What is asked: Repeat only the lines from the line containing "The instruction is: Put" through the line containing "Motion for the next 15", both included, exactly as they stand.

Exercise materials:

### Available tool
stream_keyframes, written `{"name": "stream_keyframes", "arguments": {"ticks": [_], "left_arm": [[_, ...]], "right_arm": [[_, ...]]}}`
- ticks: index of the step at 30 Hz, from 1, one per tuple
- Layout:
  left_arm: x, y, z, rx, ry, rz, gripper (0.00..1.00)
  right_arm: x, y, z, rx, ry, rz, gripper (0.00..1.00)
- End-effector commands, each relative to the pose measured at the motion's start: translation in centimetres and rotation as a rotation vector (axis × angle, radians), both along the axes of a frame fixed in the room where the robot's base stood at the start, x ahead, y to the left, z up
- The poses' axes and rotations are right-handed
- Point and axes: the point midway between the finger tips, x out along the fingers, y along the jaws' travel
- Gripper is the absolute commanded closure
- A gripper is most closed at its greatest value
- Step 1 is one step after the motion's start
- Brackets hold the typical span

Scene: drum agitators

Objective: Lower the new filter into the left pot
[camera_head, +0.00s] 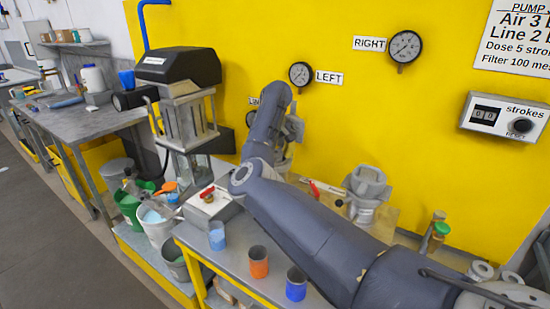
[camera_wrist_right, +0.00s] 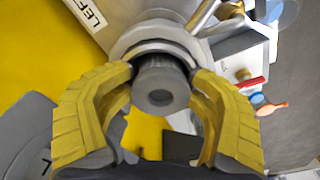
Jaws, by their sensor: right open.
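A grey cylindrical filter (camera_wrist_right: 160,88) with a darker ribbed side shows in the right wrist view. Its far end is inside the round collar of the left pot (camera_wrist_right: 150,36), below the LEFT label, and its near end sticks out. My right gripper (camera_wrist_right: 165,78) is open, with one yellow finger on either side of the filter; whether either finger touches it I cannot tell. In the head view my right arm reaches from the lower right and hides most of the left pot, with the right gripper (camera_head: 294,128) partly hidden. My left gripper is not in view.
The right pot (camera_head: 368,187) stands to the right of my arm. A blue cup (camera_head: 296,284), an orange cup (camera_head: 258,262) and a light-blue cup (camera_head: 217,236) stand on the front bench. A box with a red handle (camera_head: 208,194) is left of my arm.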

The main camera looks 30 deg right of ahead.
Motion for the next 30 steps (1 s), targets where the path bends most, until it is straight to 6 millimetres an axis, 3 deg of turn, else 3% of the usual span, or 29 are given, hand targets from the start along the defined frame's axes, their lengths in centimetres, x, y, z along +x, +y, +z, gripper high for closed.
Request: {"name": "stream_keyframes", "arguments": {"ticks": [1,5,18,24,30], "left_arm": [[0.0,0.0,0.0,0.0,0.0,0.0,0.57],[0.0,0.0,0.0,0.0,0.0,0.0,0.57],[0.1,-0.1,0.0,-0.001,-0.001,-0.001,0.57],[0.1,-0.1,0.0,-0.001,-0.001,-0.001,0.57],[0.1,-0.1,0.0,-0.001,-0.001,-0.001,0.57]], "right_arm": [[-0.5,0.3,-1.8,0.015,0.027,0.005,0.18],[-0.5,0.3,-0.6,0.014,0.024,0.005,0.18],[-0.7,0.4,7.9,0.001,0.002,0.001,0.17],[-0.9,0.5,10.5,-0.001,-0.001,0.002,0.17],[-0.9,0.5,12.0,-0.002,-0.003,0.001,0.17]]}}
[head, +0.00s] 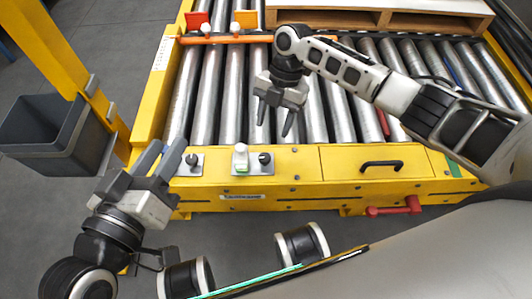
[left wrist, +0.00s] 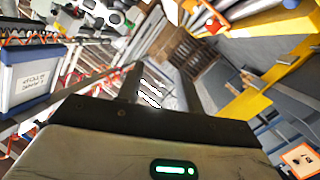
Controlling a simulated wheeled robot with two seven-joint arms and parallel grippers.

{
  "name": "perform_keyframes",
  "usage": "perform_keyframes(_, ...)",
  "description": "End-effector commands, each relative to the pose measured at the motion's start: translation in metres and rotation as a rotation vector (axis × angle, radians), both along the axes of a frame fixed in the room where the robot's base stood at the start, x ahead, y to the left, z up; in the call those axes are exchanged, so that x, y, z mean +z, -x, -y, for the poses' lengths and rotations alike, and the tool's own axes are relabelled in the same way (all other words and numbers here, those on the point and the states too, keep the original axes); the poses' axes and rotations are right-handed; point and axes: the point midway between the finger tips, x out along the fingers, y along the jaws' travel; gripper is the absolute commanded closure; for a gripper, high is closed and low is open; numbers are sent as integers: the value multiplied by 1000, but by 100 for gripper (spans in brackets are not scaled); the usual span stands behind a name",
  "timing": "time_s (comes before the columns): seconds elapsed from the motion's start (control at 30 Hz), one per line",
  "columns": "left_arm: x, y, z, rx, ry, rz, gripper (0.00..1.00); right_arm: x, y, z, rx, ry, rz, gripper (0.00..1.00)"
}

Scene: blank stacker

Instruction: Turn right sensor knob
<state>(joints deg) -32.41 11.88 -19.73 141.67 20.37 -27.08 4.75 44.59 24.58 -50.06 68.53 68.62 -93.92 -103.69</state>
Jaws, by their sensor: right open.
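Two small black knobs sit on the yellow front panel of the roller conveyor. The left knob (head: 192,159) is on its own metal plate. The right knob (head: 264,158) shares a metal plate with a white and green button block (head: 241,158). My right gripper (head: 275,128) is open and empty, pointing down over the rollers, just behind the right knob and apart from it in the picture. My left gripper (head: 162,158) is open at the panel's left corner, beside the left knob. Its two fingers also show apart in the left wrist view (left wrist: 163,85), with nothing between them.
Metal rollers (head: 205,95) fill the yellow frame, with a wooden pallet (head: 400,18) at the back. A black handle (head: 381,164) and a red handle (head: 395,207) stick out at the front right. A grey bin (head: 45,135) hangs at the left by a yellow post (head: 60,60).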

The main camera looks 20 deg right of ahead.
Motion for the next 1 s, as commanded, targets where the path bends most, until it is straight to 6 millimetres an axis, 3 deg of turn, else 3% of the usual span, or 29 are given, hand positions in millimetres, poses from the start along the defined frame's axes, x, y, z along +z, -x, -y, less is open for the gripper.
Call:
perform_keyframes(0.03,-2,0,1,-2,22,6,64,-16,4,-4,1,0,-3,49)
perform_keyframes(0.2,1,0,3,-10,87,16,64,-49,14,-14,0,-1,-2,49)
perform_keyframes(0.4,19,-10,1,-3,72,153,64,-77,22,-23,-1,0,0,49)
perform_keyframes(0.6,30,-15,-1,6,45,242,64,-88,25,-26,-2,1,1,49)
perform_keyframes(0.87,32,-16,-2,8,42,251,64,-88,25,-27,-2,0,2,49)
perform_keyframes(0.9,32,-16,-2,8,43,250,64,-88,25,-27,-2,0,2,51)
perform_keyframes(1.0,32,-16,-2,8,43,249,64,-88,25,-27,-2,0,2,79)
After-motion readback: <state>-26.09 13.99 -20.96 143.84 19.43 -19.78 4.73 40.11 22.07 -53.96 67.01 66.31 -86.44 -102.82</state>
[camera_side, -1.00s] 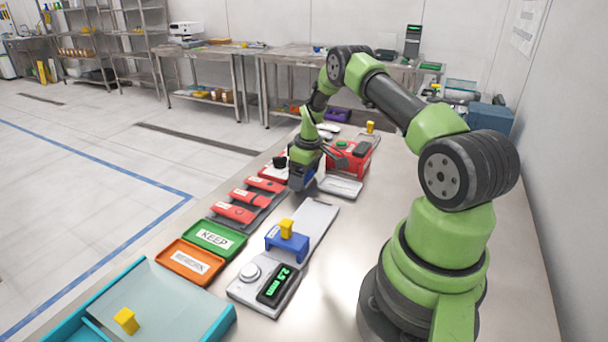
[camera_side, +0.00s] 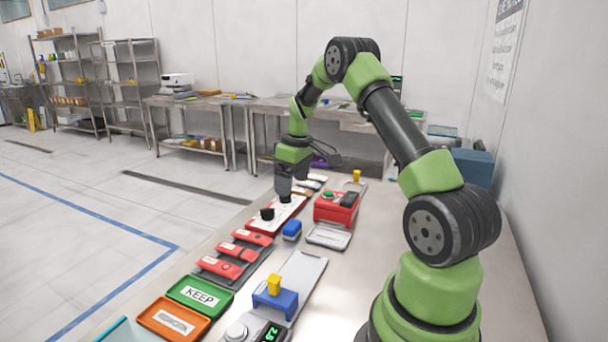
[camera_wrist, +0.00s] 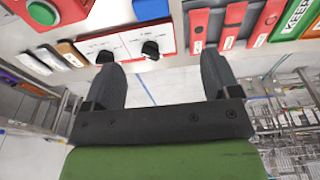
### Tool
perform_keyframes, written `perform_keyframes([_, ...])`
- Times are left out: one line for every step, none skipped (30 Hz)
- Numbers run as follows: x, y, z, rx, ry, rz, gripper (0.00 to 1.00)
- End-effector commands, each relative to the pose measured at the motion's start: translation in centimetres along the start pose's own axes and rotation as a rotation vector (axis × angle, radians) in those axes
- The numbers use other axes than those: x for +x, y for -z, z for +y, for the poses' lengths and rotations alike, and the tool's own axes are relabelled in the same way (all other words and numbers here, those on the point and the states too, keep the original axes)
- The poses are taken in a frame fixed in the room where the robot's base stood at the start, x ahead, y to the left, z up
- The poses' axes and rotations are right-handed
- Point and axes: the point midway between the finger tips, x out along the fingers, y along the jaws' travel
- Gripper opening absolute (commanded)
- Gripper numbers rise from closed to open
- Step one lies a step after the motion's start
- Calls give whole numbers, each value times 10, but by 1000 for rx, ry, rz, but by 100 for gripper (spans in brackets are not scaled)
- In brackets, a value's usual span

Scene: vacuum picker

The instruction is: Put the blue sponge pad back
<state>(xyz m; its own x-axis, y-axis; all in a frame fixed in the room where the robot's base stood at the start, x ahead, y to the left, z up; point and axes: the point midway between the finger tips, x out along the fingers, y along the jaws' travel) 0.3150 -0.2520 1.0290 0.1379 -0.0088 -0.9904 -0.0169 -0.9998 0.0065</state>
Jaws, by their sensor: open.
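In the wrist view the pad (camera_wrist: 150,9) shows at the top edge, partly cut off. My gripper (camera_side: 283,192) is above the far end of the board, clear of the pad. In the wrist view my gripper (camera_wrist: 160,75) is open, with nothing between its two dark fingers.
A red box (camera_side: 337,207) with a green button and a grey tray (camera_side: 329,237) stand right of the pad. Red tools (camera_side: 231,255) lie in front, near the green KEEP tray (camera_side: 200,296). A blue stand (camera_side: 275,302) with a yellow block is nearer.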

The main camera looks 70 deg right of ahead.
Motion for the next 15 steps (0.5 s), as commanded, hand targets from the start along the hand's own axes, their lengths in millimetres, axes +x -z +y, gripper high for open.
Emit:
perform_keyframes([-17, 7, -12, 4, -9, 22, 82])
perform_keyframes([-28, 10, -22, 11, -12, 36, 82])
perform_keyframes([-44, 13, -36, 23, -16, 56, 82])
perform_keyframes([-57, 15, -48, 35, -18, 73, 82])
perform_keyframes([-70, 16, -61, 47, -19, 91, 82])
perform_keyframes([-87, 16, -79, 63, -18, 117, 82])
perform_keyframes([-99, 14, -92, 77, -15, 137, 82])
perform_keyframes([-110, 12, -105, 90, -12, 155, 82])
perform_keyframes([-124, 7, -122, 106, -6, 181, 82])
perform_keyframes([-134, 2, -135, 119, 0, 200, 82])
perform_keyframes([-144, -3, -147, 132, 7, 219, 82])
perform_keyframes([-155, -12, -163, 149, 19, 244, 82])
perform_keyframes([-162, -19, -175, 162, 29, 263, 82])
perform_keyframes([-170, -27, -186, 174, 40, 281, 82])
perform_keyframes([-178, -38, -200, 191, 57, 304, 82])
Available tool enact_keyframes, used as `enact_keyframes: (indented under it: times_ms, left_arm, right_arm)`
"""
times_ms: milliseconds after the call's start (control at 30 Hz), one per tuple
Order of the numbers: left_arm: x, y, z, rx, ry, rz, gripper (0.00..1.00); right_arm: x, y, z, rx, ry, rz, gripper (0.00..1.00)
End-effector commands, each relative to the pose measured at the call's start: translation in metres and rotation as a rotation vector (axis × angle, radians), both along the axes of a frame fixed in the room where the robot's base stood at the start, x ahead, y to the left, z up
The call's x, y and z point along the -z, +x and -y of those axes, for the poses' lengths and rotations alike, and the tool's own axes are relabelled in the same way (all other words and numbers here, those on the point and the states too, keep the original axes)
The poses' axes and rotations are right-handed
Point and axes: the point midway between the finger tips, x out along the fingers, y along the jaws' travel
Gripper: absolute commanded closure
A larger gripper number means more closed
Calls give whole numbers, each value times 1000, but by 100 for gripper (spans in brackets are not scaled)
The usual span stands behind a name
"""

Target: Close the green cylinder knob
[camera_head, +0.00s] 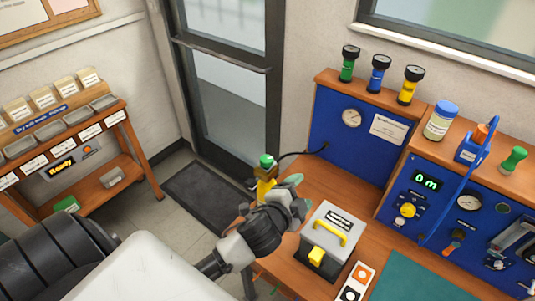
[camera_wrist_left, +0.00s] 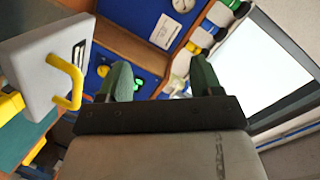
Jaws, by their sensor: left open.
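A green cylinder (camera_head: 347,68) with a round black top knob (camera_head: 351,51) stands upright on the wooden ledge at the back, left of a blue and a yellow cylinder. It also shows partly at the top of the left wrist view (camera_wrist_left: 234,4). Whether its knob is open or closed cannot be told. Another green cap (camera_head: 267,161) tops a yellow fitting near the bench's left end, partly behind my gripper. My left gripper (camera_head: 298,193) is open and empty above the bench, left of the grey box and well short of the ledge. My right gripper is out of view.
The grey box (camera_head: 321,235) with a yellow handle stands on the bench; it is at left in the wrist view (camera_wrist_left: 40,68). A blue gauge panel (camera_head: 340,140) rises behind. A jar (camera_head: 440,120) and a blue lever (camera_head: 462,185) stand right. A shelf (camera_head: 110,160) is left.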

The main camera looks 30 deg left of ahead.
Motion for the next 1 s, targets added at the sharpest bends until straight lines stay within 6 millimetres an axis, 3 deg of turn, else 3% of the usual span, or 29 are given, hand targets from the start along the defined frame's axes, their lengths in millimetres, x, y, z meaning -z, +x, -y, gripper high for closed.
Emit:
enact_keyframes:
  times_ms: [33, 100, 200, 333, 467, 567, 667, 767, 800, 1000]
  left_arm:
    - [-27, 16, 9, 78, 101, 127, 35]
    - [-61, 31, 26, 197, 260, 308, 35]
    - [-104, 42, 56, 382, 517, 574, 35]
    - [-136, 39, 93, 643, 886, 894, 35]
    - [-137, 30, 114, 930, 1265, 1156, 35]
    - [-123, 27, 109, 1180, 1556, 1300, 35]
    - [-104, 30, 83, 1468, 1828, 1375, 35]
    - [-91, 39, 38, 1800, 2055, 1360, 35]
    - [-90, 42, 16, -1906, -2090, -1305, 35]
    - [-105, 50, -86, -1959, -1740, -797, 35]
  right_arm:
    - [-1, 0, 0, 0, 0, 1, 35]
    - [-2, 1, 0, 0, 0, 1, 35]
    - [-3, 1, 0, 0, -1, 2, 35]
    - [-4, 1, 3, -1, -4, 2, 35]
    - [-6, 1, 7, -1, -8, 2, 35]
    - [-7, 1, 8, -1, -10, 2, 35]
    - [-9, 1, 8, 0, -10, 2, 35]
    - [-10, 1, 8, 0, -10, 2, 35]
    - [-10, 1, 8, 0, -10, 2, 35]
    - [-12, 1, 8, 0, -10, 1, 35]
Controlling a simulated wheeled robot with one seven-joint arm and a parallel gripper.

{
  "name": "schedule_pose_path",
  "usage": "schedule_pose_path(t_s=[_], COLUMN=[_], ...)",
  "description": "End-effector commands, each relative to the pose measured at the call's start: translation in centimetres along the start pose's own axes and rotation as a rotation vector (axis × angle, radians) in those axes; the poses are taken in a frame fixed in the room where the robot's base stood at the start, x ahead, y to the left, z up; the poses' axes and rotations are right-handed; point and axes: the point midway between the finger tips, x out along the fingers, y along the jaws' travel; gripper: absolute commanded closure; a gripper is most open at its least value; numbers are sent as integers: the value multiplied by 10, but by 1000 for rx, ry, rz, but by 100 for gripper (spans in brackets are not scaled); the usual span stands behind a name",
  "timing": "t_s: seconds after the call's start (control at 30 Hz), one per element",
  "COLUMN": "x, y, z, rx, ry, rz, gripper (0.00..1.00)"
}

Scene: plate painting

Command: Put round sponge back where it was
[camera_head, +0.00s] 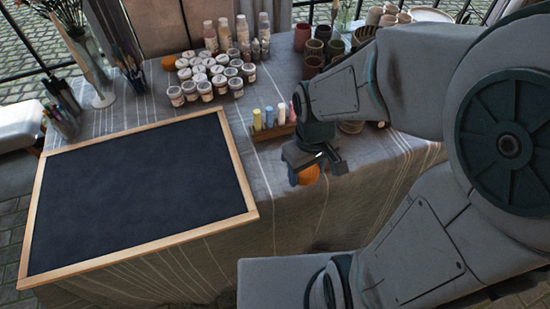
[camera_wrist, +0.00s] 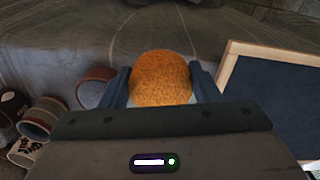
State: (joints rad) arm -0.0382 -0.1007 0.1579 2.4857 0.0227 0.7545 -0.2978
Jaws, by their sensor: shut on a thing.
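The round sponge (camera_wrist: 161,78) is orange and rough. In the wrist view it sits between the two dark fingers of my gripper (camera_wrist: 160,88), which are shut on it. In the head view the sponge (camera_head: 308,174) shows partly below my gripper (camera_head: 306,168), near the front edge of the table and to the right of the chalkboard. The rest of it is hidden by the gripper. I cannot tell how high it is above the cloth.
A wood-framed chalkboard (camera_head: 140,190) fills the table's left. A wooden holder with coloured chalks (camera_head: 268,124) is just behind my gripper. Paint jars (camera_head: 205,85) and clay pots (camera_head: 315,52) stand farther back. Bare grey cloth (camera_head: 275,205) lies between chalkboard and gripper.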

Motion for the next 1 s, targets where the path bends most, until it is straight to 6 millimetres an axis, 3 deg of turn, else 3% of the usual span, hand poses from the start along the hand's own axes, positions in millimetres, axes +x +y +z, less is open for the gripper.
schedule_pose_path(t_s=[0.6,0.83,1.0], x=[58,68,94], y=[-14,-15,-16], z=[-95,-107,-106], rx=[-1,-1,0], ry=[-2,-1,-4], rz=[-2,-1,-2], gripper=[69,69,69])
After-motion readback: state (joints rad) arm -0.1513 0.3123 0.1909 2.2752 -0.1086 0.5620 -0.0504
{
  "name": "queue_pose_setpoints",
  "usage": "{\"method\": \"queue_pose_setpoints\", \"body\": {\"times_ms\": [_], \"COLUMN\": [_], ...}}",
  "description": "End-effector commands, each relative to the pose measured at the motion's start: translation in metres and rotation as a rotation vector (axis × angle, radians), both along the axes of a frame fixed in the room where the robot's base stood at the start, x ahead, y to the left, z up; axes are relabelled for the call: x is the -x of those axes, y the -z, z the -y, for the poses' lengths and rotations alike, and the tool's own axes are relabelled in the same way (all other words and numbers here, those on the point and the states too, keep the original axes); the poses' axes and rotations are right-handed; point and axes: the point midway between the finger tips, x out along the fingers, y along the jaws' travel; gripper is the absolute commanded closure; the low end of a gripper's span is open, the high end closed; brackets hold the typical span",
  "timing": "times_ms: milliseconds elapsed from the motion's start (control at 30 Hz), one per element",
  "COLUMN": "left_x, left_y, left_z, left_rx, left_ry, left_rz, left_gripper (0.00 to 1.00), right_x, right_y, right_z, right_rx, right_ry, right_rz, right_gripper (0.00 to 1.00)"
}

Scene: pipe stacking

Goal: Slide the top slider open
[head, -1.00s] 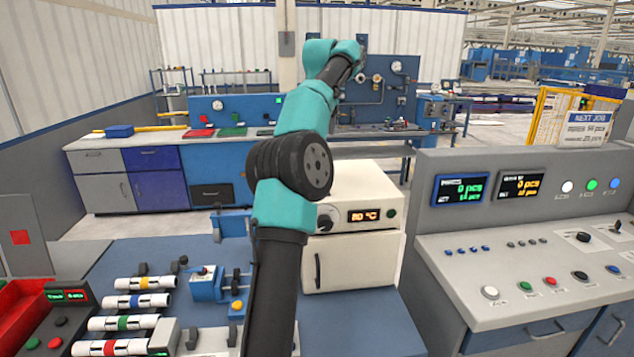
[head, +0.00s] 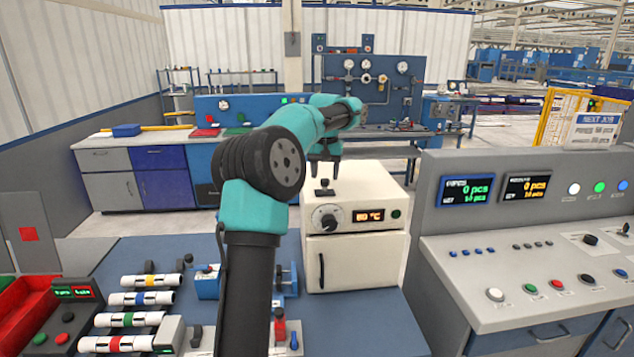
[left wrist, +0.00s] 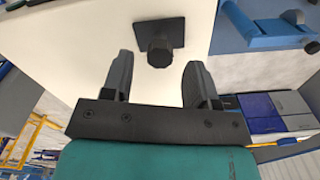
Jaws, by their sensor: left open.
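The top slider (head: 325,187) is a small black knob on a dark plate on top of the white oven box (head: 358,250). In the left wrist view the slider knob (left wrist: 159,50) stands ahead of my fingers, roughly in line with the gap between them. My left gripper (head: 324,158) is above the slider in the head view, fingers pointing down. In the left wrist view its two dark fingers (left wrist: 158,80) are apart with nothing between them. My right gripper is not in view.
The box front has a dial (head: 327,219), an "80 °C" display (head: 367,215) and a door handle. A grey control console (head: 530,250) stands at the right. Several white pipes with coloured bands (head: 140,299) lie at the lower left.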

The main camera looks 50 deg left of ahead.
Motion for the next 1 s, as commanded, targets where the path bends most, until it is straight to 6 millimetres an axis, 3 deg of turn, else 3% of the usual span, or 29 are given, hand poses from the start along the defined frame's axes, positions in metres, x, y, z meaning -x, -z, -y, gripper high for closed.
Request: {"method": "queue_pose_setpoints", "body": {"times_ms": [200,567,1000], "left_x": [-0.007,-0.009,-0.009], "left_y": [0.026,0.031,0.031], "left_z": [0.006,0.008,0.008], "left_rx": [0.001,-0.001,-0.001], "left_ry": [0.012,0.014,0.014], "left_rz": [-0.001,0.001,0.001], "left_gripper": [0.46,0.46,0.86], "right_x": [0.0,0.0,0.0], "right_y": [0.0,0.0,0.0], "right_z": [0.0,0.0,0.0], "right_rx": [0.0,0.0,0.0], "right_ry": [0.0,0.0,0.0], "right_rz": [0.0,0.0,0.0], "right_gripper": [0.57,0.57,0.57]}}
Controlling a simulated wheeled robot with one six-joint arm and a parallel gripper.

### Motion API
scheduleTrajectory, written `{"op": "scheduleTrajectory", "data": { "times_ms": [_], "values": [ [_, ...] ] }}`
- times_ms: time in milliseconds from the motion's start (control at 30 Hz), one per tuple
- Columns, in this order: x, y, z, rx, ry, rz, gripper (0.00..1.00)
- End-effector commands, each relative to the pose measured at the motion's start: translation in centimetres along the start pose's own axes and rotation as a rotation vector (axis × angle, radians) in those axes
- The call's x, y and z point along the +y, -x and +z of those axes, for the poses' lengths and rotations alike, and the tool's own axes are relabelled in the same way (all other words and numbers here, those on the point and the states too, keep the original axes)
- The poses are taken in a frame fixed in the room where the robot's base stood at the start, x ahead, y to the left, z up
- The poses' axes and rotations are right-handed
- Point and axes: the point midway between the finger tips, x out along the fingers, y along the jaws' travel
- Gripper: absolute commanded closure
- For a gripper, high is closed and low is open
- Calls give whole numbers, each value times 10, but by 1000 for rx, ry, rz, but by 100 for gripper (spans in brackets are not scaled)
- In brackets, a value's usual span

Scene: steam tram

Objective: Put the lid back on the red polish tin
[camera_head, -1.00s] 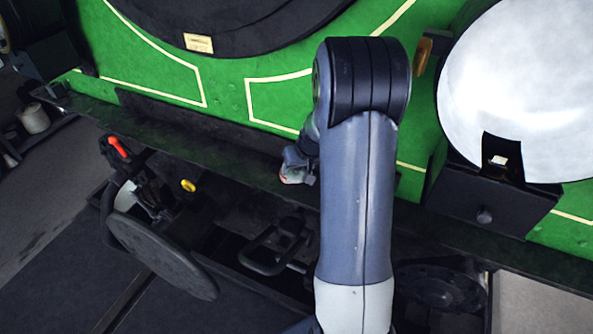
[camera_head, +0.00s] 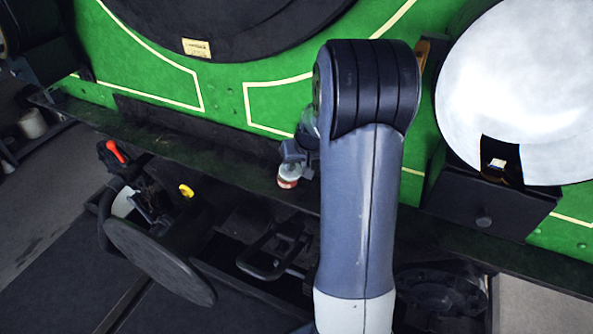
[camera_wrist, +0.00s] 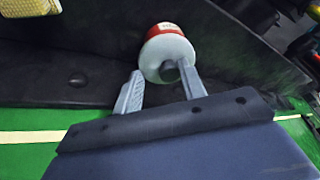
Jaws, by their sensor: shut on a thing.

Answer:
The instruction is: Put the blue sponge pad back
<state>(xyz m; its own x-axis, y-axis; all in a frame fixed in the room where the robot's base stood at the start, x ahead, y to the left, z up; point and axes: the point midway between the finger tips, x out along the fingers, y along the jaws' travel) 0.3150 -0.2520 1.0290 0.1379 -0.0088 -0.9904 -0.0169 -0.9998 0.0065</state>
Jaws, by their sensor: open.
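In the wrist view the pad (camera_wrist: 150,9) shows at the top edge, partly cut off. My gripper (camera_side: 283,192) is above the far end of the board, clear of the pad. In the wrist view my gripper (camera_wrist: 160,75) is open, with nothing between its two dark fingers.
A red box (camera_side: 337,207) with a green button and a grey tray (camera_side: 329,237) stand right of the pad. Red tools (camera_side: 231,255) lie in front, near the green KEEP tray (camera_side: 200,296). A blue stand (camera_side: 275,302) with a yellow block is nearer.

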The main camera looks 70 deg right of ahead.
Motion for the next 15 steps (0.5 s), as commanded, hand targets from the start along the hand's own axes, their lengths in millimetres, axes +x -z +y, gripper high for open.

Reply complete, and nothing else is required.